August 29, 2011
Photo: Lindsay Richardson
Jarat Chopra, founder of Peacemaintenance International, provided a case study from Somalia of how peaceful intentions can go awry, during a conference, The Art of Peace in a Time of War, organized by the Watson Institute-based Global Media Project this summer in Quebec.
An uncommon gathering of scholars, practitioners, artists, and filmmakers, the conference was intended to catalyze a new research initiative and result in various publications and media, including a documentary film.
Chopra, who recently developed the United Nations' system-wide strategy for Somalia, spoke about the situation in the country and the barriers to peacekeeping operations.

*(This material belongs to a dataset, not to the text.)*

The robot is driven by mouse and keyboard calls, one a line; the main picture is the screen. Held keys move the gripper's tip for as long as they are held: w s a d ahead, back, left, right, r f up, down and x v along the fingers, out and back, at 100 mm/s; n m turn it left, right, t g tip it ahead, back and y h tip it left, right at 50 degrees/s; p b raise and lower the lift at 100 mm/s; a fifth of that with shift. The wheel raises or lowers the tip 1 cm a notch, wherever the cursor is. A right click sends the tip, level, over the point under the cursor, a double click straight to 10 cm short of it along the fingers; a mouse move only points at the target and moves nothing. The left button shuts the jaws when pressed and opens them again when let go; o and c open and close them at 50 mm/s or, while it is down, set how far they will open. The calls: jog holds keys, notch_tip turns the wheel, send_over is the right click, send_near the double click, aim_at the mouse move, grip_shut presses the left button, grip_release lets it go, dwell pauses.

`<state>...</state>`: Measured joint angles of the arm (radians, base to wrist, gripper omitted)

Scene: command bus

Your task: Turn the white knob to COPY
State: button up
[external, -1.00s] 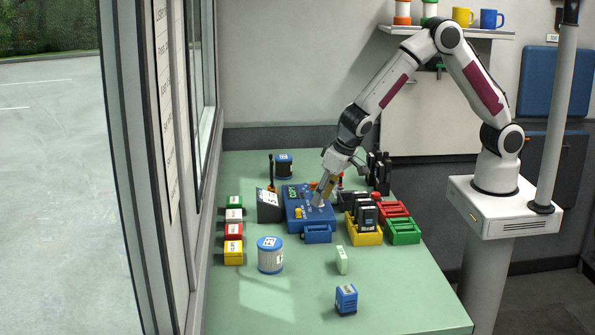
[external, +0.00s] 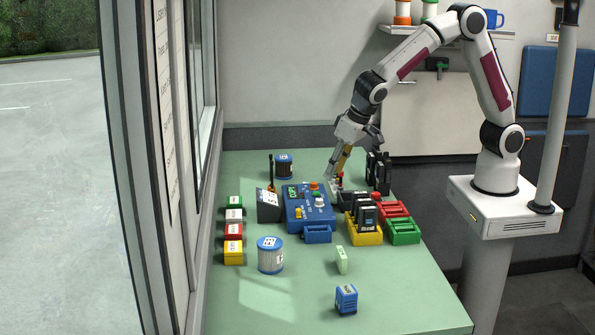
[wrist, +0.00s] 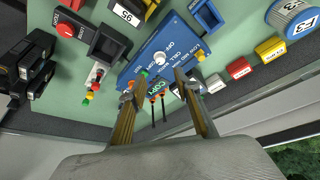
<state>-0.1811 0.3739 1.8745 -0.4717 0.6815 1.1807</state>
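The white knob (external: 320,202) is on the top face of the blue control box (external: 295,223). It also shows in the wrist view (wrist: 160,58), round and uncovered, beside printed labels. I cannot read its pointer direction. A small display (wrist: 161,88) with green lettering is on the box, partly near my fingers; its text is too small to read surely. My gripper (external: 334,179) is raised behind and right of the knob, clear of it. In the wrist view its two fingers (wrist: 160,88) are apart with nothing held between them.
Right of the box, black handsets stand in a yellow tray (external: 365,237), beside red and green trays (external: 403,233). More black units (external: 378,172) stand behind. A dark grey unit (external: 268,207) and a blue-white canister (external: 270,255) are at the left. The front table is mostly clear.

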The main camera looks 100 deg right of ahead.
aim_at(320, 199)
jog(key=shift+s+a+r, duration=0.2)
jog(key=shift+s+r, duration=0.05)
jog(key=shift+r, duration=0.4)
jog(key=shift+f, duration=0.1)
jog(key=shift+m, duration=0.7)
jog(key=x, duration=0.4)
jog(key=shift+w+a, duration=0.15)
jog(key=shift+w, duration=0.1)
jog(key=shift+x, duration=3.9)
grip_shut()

He spoke of aid organizations with good intentions turning to Somali businessmen following the withdrawal of the UN, thus making a considerable contribution to the war economy. In fact, the largest business sector in Somalia is aid, Chopra said, and so NGO money tends to aggravate the already-existing warfare and fighting, as groups struggle for control of these funds and reproduce the conditions of war in order to draw more international aid.
Somalia provides an example of how the NGO sector can fail by blindly following ideals without paying much attention to the execution, by letting the ends justify the means, Chopra concluded.

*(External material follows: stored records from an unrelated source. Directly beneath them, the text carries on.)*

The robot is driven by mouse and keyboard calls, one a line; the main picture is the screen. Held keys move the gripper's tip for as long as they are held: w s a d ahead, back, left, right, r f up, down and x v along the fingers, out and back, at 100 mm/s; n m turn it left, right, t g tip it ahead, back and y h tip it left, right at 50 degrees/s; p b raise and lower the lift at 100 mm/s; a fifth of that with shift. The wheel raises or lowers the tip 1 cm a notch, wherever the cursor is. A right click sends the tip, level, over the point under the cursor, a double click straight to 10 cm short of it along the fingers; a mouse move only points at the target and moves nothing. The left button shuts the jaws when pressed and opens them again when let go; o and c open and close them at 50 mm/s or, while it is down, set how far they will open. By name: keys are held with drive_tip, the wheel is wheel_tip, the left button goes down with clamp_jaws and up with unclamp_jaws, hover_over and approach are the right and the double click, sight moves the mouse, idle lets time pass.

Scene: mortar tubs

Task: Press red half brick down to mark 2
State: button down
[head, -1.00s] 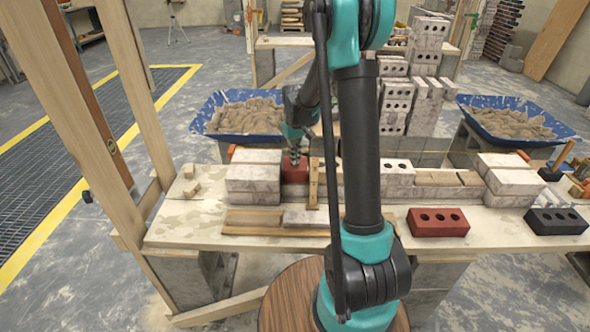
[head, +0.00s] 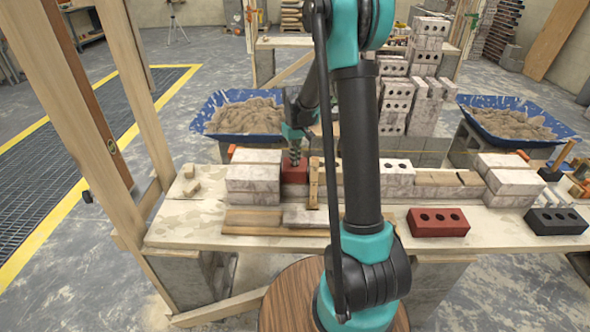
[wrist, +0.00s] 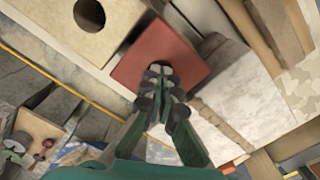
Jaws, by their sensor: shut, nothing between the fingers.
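The red half brick (head: 294,174) sits in the course on the bench, between a stack of pale bricks (head: 254,177) and an upright wooden strip (head: 314,184). Its top face also shows in the wrist view (wrist: 158,46). My gripper (head: 295,161) is shut and empty, pointing down over the brick's top. In the wrist view the closed fingertips (wrist: 160,72) overlap the brick's top face near its edge. They look to be at or very close to the surface; contact is not certain. The marks on the strip are too small to read, so the brick's level cannot be told.
A whole red brick (head: 438,222) and a dark brick (head: 556,221) lie at the bench's right front. Blue mortar tubs stand behind, left (head: 239,112) and right (head: 515,121). Timber posts (head: 72,110) rise at the left. My arm hides the bench's middle.

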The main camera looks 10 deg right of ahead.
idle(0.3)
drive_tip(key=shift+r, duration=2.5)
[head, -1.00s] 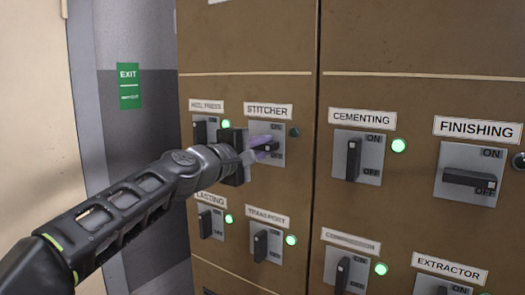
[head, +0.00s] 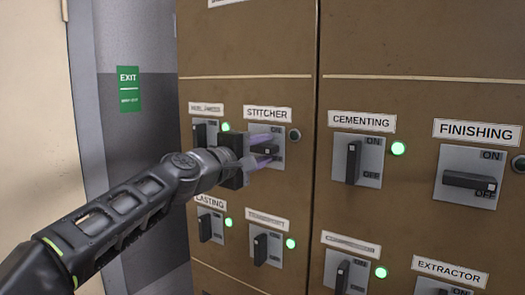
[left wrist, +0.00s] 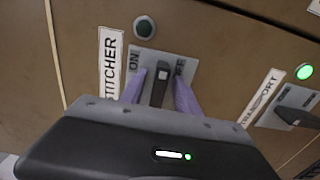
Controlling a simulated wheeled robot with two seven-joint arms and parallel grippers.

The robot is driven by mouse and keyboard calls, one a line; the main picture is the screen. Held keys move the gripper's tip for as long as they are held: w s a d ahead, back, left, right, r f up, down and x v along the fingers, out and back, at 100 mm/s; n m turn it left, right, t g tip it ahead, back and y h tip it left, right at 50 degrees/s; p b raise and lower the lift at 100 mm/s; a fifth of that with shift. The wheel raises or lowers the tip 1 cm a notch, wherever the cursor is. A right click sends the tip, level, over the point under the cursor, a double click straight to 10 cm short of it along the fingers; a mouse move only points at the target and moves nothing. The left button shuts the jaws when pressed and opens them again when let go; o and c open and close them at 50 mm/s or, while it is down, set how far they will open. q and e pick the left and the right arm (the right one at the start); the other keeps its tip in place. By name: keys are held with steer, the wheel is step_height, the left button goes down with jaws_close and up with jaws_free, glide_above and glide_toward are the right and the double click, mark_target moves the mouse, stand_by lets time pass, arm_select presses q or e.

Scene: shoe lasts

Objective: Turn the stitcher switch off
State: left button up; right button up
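The stitcher switch has a black handle (head: 265,150) on a grey plate under the STITCHER label (head: 267,114). The handle lies crosswise in the head view, and the stitcher lamp (head: 295,134) is dark. In the left wrist view the handle (left wrist: 160,85) stands between the two purple fingers, and the dark lamp (left wrist: 145,27) is above. My left gripper (head: 270,148) is open, its fingers on either side of the handle with narrow gaps. Whether a finger touches it I cannot tell. My right gripper is out of view.
Neighbouring switches are close: cementing (head: 353,162), transport (head: 260,248) and lasting (head: 205,227), with green lamps lit. The finishing switch (head: 470,181) lies crosswise with a dark lamp. A green exit sign (head: 128,89) is at the left.

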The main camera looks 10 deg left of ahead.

This account of Chopra's talk is one snapshot of the Art of Peace conference proceedings, as they were blogged on the Global Conversation. Other talks described in the blog include a discussion of war and peace in the digital world, a film centered around the "art of teaching," as embodied by elementary teacher John Hunter, and the role of empathy in creating peace.
A Radio Open Source program also features participants Hunter, novelist Sandra Cisneros, Stephen Del Rosso of the Carnegie Corporation, and Watson Institute Global Media Project Director James Der Derian.
Der Derian co-coordinated the conference with then-Institute Visiting Fellow Nisha Shah. Funded by Carnegie Corporation of New York, the conference was co-sponsored by the Balsillie School of International Affairs, University of Toronto’s Canada Centre for Global Security Studies, University of Waterloo’s Conrad Grebel University College, University of Ottawa, and University of Texas-San Antonio.